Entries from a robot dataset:
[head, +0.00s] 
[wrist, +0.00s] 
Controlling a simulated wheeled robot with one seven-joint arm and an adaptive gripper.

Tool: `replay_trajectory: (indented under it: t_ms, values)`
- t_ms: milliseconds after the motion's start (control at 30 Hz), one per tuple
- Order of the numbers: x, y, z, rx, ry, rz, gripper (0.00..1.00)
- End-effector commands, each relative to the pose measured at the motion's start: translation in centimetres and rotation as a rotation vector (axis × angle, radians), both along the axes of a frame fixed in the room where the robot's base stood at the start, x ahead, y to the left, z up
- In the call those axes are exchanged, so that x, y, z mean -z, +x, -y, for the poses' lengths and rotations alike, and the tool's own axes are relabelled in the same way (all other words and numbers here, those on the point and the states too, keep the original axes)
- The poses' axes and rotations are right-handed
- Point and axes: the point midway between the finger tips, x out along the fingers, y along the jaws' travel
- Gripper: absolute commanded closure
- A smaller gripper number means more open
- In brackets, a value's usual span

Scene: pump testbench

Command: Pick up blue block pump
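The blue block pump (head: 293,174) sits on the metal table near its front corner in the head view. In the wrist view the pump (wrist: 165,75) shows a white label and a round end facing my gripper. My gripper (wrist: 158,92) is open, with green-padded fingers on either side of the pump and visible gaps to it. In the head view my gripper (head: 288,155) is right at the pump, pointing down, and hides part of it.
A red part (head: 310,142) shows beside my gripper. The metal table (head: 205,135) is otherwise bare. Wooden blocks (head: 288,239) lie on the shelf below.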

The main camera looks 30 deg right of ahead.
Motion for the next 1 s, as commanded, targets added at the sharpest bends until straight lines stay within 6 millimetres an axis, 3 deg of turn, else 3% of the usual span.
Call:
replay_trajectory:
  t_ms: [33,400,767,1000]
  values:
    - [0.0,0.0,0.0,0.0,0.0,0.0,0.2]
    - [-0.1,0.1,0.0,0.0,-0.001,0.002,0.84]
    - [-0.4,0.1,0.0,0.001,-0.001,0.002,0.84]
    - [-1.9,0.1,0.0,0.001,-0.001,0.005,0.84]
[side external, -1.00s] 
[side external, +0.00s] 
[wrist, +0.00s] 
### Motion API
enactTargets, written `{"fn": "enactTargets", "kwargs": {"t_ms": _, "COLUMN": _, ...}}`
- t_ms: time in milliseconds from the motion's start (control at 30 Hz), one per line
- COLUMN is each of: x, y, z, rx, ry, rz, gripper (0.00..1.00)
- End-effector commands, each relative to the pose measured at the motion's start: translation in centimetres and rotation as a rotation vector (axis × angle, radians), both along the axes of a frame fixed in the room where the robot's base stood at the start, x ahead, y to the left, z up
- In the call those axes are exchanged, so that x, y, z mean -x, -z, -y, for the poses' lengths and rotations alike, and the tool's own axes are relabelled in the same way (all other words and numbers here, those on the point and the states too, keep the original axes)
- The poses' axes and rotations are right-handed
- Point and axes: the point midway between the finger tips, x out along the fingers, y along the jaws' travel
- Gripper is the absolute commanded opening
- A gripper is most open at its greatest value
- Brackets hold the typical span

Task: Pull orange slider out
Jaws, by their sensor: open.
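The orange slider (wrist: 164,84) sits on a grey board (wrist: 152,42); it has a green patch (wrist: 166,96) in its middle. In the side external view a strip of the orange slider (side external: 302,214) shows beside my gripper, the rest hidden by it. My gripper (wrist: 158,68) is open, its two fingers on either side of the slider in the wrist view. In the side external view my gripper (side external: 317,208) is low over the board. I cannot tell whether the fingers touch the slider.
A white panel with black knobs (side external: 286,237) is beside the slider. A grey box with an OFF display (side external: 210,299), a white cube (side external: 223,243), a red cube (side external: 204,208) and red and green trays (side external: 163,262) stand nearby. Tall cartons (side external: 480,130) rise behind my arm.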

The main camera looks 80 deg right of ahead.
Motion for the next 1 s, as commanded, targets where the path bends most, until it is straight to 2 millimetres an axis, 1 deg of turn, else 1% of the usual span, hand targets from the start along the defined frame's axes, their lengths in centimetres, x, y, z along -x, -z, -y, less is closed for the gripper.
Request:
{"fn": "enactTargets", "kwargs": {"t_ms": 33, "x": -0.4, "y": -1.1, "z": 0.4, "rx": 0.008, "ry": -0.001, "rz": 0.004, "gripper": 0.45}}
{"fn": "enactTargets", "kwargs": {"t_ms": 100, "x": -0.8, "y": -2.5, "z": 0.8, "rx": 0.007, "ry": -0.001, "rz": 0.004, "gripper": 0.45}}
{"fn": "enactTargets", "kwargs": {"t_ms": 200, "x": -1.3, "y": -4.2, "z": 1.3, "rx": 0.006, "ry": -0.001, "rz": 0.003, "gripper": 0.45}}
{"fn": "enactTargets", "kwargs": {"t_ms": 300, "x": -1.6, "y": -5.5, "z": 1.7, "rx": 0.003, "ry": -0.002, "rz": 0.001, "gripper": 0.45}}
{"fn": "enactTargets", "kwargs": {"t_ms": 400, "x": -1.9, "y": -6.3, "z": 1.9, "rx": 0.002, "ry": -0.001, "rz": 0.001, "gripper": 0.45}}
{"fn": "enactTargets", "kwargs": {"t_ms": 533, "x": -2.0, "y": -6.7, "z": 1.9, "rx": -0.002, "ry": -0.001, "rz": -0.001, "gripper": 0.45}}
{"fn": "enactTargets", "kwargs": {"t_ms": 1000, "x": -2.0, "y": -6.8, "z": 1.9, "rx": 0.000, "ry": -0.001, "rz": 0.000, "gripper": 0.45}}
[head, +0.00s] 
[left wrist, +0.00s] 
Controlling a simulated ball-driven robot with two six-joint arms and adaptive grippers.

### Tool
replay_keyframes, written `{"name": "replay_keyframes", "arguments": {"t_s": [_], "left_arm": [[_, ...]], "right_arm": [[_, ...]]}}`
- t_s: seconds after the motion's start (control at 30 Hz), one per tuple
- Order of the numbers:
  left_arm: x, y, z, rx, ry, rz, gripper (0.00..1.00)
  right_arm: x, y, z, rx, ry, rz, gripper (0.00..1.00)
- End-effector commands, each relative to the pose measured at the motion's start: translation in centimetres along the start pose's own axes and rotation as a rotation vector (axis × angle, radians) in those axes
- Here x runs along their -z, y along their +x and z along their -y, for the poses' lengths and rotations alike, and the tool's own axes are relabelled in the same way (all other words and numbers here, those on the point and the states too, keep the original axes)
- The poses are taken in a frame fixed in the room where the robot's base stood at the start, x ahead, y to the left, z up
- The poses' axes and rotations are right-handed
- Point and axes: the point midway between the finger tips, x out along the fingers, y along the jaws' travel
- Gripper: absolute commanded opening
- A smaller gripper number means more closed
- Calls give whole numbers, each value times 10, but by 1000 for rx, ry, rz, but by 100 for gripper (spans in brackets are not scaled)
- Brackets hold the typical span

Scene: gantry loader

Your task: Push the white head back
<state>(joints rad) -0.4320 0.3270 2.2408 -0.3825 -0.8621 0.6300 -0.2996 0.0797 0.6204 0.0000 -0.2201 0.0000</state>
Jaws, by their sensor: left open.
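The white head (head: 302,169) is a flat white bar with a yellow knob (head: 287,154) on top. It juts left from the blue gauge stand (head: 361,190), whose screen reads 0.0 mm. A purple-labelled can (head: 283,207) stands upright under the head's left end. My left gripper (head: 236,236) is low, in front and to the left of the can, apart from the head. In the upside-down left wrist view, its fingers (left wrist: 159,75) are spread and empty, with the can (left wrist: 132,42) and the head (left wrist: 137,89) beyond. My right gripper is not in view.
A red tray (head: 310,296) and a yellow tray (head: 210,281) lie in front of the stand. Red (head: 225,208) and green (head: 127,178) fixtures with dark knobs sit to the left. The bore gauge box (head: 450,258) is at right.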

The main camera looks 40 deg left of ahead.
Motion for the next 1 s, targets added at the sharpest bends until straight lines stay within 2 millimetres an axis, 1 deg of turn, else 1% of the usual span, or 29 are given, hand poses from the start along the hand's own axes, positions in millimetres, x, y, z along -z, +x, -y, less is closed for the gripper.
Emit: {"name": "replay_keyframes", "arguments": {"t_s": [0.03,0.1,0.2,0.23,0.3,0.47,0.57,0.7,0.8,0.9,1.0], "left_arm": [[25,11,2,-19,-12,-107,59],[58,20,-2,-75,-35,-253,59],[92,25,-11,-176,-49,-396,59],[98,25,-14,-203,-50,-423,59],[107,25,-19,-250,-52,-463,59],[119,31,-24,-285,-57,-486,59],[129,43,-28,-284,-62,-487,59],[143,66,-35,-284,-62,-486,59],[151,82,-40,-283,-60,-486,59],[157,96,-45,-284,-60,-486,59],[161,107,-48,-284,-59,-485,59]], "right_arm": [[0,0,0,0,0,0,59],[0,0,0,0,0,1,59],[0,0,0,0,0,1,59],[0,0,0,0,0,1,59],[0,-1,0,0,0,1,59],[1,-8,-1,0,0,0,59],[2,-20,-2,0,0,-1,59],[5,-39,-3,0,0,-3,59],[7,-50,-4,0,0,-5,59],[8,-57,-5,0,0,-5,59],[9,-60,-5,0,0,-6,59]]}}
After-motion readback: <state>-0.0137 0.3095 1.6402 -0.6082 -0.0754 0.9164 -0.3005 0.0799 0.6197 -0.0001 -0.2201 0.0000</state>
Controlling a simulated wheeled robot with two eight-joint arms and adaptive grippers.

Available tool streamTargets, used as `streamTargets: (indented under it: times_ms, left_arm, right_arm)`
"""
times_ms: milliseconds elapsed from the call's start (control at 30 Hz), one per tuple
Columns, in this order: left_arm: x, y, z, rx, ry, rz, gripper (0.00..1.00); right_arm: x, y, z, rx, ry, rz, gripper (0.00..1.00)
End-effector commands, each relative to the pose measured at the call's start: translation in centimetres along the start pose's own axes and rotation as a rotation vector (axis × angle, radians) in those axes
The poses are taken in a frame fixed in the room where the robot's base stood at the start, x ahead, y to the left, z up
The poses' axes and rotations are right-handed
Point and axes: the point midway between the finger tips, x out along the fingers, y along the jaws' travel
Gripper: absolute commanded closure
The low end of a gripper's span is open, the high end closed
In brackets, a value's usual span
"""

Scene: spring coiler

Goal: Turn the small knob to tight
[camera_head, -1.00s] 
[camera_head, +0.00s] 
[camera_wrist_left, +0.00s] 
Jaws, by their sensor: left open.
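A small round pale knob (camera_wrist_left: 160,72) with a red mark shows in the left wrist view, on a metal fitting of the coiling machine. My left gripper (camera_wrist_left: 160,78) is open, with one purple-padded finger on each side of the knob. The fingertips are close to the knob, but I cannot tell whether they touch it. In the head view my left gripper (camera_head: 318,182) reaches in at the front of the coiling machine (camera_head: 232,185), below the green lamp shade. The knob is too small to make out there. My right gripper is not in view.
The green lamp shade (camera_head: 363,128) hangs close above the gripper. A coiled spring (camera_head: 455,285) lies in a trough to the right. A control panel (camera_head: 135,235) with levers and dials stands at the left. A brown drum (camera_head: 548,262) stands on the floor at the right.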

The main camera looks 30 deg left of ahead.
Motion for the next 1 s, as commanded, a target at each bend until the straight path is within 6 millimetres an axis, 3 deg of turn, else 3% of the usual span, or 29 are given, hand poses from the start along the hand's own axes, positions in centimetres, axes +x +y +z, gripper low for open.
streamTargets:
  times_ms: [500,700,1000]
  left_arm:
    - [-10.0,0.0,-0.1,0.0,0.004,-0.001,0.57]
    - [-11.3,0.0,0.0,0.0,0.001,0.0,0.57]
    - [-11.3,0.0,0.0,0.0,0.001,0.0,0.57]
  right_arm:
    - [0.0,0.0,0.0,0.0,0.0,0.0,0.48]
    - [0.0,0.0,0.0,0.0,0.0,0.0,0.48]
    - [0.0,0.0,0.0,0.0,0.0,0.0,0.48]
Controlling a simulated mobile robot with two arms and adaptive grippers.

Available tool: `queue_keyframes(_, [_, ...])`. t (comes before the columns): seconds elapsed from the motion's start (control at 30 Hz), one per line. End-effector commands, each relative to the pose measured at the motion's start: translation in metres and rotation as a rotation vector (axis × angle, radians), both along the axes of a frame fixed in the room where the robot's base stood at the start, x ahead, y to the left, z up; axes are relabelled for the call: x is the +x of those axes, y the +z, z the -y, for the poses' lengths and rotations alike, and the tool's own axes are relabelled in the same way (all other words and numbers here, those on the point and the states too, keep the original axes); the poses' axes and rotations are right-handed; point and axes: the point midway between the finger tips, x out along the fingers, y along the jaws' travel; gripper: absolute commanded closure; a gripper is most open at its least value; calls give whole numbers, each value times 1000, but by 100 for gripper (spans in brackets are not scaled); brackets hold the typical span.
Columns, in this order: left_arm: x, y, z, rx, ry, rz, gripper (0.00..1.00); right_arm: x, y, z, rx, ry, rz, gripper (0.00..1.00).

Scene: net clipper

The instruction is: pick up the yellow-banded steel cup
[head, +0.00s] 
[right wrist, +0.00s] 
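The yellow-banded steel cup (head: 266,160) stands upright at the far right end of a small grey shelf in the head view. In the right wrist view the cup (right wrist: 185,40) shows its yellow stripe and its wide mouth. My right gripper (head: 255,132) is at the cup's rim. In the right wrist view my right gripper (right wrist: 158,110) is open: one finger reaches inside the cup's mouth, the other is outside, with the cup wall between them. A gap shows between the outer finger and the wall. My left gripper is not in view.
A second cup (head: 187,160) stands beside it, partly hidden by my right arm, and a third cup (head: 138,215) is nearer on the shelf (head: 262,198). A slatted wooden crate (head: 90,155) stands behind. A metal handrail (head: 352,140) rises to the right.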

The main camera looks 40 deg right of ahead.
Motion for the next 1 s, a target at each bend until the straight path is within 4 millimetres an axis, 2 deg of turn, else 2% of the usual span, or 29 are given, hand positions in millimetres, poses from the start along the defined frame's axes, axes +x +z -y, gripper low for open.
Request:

WHAT YOU WILL DO:
Pull every line containing "sharpest" out of the records.

FULL ANSWER:
Motion for the next 1 s, as commanded, targets added at the sharpest bends until straight lines stay within 6 millimetres an axis, 3 deg of turn, else 3% of the usual span.
Motion for the next 1 s, targets added at the sharpest bends until straight lines stay within 2 millimetres an axis, 1 deg of turn, else 1% of the usual span, or 29 are given, hand poses from the start along the hand's own axes, positions in millimetres, x, y, z along -z, +x, -y, less is closed for the gripper.

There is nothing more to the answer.